Kota Sawahlunto terletak di daerah dataran tinggi yang merupakan bagian dari Bukit Barisan dan memiliki luas 273,45 km². Dari luas tersebut, lebih dari 26,5% atau sekitar 72,47 km² merupakan kawasan perbukitan yang ditutupi hutan lindung. Penggunaan tanah yang dominan di kota ini adalah perkebunan sekitar 34%, dan danau yang terbentuk dari bekas galian tambang batu bara sekitar 0,2%.
Tahun 1990, wilayah administrasi kota Sawahlunto diperluas dari hanya 0,778 km² menjadi 27,345 km² dan membawa konsekuensi jumlah penduduknya meningkat. Sehingga pada tahun 1995, jumlah penduduk kota Sawahlunto mencapai 55.090 orang. Pada tahun 2012, jumlah penduduk Kota Sawahlunto mencapai 58.000 jiwa.
Penduduk kota Sawahlunto saat ini didominasi oleh kelompok etnik Minangkabau dan Jawa. Etnik lain yang juga menjadi penghuni adalah Tionghoa dan Batak. Sejak dijadikannya Sawahlunto sebagai kota tambang batu bara atau sejak didirikannya kota ini pada abad ke-19, pemerintah Hindia-Belanda mulai mengirim narapidana dari berbagai penjara di Indonesia ke kota Sawahlunto sebagai pekerja paksa, sehingga sekitar 20.000 narapidana telah dikapalkan ke Sawahlunto. Pekerja paksa inilah yang dikenal oleh masyarakat setempat sebagai Orang Rantai.
Kota Sawahlunto memiliki banyak bangunan-bangunan tua peninggalan Belanda. Sebagian bangunan telah ditetapkan oleh pemerintah setempat sebagai cagar budaya dan objek wisata, salah satunya adalah Gedung Pusat Kebudayaan Sawahlunto. Bangunan tua lainnya adalah Kantor PT Bukit Asam Unit Pertambangan Ombilin yang dibangun pada tahun 1916. Bangunan ini memiliki menara pada bagian tengah dan di sekitarnya terdapat taman yang dikenal sebagai Taman Segitiga.

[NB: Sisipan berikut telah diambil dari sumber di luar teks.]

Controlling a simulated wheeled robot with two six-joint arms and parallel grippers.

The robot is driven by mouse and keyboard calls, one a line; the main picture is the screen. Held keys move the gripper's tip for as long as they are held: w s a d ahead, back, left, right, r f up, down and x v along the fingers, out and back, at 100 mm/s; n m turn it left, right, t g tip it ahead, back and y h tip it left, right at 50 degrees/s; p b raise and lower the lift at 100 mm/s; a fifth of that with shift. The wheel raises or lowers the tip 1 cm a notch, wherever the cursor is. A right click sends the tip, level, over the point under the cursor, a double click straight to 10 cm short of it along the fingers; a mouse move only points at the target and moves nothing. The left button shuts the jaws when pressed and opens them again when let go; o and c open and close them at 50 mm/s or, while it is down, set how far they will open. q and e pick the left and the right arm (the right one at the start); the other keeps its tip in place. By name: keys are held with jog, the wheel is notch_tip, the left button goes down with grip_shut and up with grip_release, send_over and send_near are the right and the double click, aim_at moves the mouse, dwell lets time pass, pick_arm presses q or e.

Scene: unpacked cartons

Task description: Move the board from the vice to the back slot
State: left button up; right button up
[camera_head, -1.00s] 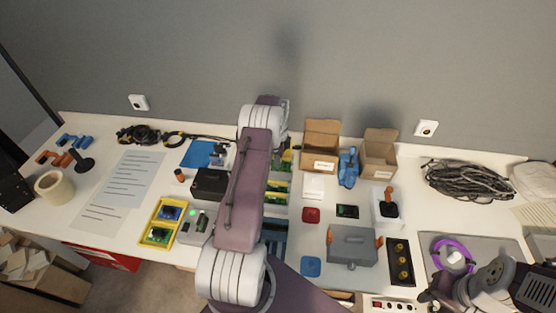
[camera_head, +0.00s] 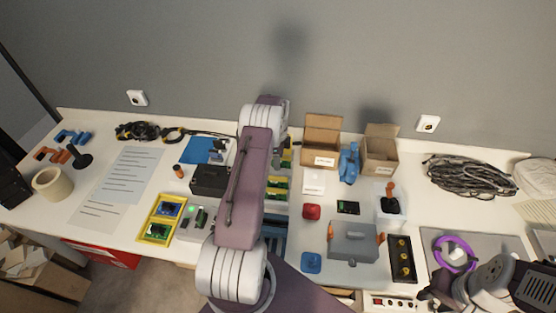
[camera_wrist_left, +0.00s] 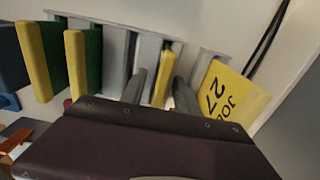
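A grey rack (camera_wrist_left: 118,45) in the left wrist view holds several green boards with yellow edges, two of them (camera_wrist_left: 75,65) on the left. My left gripper (camera_wrist_left: 162,88) has its two grey fingers spread on either side of another yellow-edged board (camera_wrist_left: 165,68); I see no clear contact. In the head view my left arm covers the gripper and much of the rack, where boards (camera_head: 277,187) show beside it.
A yellow card reading "JOB 27" (camera_wrist_left: 232,92) stands right of the fingers. Two open cartons (camera_head: 322,140) stand at the back. A grey box with orange sides (camera_head: 352,243) and a yellow tray of boards (camera_head: 160,220) stand nearer the front.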

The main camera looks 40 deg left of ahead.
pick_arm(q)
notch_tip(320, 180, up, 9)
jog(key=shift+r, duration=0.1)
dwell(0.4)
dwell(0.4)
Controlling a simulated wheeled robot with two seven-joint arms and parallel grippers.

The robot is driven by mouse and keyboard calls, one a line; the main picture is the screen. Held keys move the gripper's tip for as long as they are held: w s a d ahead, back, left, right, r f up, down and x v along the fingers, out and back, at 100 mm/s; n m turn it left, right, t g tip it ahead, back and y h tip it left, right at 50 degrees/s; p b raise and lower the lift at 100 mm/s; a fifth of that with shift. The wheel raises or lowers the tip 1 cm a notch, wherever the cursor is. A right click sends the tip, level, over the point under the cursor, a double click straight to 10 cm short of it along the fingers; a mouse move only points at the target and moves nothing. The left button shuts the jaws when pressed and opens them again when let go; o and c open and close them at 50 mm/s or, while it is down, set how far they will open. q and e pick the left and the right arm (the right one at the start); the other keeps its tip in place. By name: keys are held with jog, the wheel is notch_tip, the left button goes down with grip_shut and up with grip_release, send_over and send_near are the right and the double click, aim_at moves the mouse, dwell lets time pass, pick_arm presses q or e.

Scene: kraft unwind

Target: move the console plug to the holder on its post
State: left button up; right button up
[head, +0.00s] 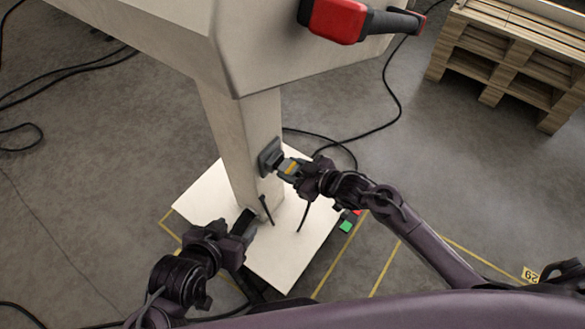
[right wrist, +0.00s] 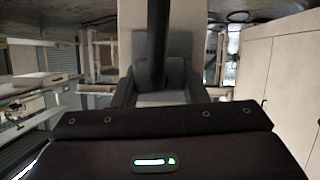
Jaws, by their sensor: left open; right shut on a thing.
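The console's pale post (head: 243,125) rises from a white base plate. A dark grey holder (head: 266,158) is fixed on the post's right face. My right gripper (head: 290,168) is shut on the console plug (head: 284,163), a grey piece with a yellow-orange band, right at the holder. I cannot tell whether the plug is seated in it or just in front. In the right wrist view, a black cable (right wrist: 157,45) runs down the middle before a grey block whose identity is unclear. My left gripper (head: 246,222) is open and low, beside the post's foot.
The white base plate (head: 290,255) lies on the grey floor. A black cable (head: 390,95) loops right of the post. A red-and-black handle (head: 340,20) sticks out from the console above. Wooden pallets (head: 510,50) stand at the back right. A green-and-red item (head: 347,222) is near the plate's edge.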

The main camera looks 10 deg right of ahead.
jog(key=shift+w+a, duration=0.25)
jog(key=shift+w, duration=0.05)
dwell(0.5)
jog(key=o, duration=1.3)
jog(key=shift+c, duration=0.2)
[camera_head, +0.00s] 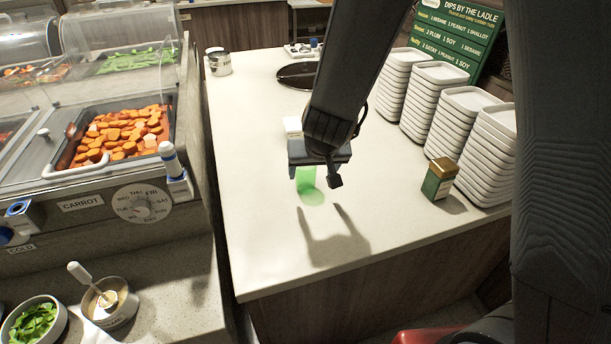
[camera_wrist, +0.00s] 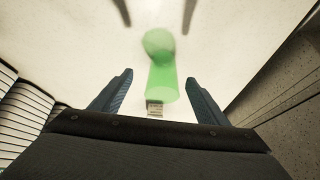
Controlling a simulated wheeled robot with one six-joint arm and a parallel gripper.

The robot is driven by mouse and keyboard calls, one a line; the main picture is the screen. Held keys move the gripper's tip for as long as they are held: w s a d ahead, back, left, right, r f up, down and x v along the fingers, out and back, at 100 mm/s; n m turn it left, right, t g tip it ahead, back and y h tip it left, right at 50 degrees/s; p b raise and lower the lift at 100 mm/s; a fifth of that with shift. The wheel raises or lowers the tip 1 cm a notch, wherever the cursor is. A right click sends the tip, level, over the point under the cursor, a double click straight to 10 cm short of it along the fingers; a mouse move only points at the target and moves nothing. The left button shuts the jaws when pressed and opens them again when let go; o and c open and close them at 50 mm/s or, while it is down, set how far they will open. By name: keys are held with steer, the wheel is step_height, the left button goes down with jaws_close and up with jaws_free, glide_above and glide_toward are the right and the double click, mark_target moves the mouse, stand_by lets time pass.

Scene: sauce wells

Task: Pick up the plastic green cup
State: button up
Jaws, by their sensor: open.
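The translucent green cup (camera_head: 305,176) stands on the pale counter, partly hidden by my gripper (camera_head: 319,172) in the head view. In the wrist view the green cup (camera_wrist: 163,80) shows between and beyond the two blue fingers of my gripper (camera_wrist: 158,75). The fingers are spread apart with a gap on both sides of the cup. I cannot tell how far above the counter the fingertips are. A green patch of tinted light lies on the counter beside the cup.
A small white object (camera_head: 292,124) stands behind the cup. Stacks of white trays (camera_head: 468,125) and a green-and-gold tin (camera_head: 440,179) are at the right. A carrot tray (camera_head: 122,133) is at the left. The counter's front (camera_head: 270,260) is clear.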

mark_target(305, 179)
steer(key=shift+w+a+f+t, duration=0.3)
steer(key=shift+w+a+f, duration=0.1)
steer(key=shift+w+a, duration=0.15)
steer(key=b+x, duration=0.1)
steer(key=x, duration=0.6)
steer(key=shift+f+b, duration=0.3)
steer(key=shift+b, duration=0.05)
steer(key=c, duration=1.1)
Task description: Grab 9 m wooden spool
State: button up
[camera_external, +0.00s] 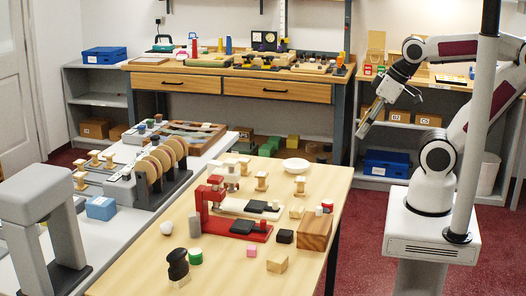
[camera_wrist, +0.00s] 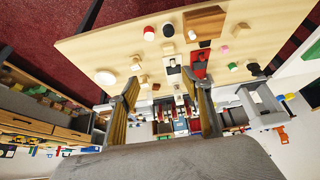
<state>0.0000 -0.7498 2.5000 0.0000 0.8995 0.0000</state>
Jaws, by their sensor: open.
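Several pale wooden spools stand on the wooden table in the external view, among them one near its middle (camera_external: 261,181), one to its right (camera_external: 300,186) and one farther back (camera_external: 244,165). Other similar spools (camera_external: 80,180) stand on the grey counter at left. No length label is readable, so I cannot tell which is the 9 m spool. My gripper (camera_external: 369,118) is raised right of the table, apart from the spools. In the wrist view its two fingers (camera_wrist: 165,90) are spread and empty, with small spool-like shapes (camera_wrist: 135,62) beyond them.
A red press-like device (camera_external: 211,207), a wooden block (camera_external: 315,231), a dark stacked piece (camera_external: 178,266) and a green-sided cylinder (camera_external: 195,256) stand on the table. A white plate (camera_external: 296,166) lies at its back. A rack of discs (camera_external: 158,168) stands at left.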

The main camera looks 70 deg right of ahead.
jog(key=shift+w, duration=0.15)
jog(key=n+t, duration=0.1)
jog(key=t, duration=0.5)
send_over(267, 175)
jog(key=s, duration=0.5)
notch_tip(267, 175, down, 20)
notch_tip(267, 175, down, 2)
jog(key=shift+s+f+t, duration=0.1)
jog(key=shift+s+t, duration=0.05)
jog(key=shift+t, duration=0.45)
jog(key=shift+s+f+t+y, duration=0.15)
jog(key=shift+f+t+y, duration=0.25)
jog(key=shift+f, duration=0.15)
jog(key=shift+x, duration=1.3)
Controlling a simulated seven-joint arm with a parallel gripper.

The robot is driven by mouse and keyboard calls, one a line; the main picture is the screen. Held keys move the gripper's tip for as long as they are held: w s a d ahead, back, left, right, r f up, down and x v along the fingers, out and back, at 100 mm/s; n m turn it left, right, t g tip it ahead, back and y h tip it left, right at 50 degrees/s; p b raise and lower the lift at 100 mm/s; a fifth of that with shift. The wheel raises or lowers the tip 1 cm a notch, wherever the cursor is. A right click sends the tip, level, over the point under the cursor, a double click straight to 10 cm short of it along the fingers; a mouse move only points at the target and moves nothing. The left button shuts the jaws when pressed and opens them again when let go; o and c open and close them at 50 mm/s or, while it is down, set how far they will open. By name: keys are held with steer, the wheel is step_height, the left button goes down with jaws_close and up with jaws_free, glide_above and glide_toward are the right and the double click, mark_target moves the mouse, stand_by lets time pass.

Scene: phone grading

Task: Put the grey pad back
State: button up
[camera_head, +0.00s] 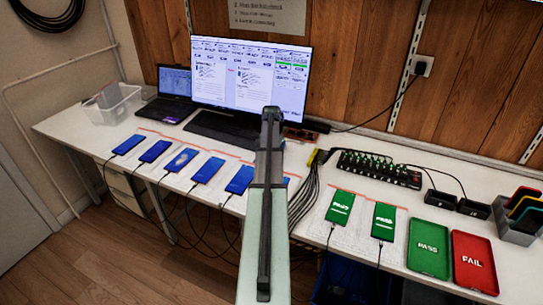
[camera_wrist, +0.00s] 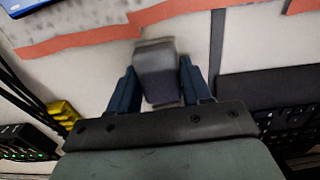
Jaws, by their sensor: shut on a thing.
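In the wrist view the grey pad (camera_wrist: 155,65), a small block with a rounded edge, sits between the two dark blue fingers of my gripper (camera_wrist: 157,82), which is shut on it. The white desk is below it; I cannot tell how far the pad is above the desk or whether it touches. In the head view my arm reaches up over the middle of the desk, in front of the keyboard (camera_head: 222,131). I cannot make out the fingers or the pad there.
Several blue-screened phones (camera_head: 155,151) lie left of my arm. Right are two PASS phones (camera_head: 340,207), a hub (camera_head: 375,169), a green PASS tray (camera_head: 429,249), a red FAIL tray (camera_head: 474,262) and a grey rack (camera_head: 517,222). Yellow connectors (camera_wrist: 64,112) and cables lie near my gripper.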

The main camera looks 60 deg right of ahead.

Selain itu, dapur umum yang sebelumnya dapat memproduksi makanan setiap waktu untuk ribuan pekerja paksa dan stasiun kereta api sebagai tempat dilakukannya aktivitas pengangkutan batu bara dijadikan museum pada tahun 2005. Masing-masing dinamakan Museum Gudang Ransum dan Museum Kereta Api Sawahlunto. Sedangkan bangunan pusat pembangkit listrik yang didirikan pada tahun 1894, sejak tahun 1952 dijadikan masjid dengan nama Masjid Agung Nurul Islam atau dikenal sebagai Masjid Agung Sawahlunto.
Masjid ini memiliki satu kubah besar di tengah yang dikelilingi oleh empat kubah dengan ukuran yang lebih kecil, dan memiliki menara yang tingginya mencapai 80 meter.
Penyelenggaraan event Tour de Singkarak memberi arti penting bagi Sumatera Barat umumnya dan Kota Sawahlunto khususnya mengingat semakin dikenalnya kota ini di dunia pariwisata international. Semua ini tidak terlepas dari peran media yang telah memberikan informasi yang benar baik dari sisi berita olah raganya maupun dari sisi berita pariwisata.